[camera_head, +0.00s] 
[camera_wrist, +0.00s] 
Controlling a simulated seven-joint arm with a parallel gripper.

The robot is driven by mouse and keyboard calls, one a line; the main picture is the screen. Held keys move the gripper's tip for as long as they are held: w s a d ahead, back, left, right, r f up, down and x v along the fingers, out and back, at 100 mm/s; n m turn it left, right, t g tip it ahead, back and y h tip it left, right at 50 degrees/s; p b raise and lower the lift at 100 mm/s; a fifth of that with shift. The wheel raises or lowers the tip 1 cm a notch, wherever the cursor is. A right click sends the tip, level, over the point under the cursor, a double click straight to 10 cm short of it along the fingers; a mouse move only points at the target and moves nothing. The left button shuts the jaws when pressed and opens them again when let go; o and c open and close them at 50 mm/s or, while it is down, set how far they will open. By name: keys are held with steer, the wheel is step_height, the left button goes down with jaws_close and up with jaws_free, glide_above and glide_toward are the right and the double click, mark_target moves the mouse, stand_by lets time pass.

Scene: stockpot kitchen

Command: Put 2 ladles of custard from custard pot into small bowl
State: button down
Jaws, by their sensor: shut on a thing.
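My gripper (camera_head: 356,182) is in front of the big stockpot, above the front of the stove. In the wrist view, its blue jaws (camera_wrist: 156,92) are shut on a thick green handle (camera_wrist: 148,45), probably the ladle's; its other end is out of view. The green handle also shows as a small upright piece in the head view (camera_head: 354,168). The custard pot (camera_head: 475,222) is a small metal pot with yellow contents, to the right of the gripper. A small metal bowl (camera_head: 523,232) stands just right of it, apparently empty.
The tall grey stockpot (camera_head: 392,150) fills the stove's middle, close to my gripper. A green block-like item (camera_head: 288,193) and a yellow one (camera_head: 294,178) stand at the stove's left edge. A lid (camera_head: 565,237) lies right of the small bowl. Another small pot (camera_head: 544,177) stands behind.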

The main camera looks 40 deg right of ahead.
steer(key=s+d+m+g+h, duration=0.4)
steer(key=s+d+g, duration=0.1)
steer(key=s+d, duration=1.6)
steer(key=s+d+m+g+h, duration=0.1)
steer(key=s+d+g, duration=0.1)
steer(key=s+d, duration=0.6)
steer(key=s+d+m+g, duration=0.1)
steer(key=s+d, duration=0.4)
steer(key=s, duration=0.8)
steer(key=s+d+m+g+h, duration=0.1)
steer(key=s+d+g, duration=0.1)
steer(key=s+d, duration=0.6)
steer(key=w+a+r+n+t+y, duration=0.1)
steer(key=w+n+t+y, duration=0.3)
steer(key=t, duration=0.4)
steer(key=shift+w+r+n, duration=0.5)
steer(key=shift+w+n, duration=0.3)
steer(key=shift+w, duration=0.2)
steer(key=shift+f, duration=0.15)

____

Set down the lines above as they stand, starting with the first line and ending with the line that contains "Controlling a simulated".

[camera_head, +0.00s] 
[camera_wrist, +0.00s] 
Controlling a simulated seven-joint arm with a parallel gripper.

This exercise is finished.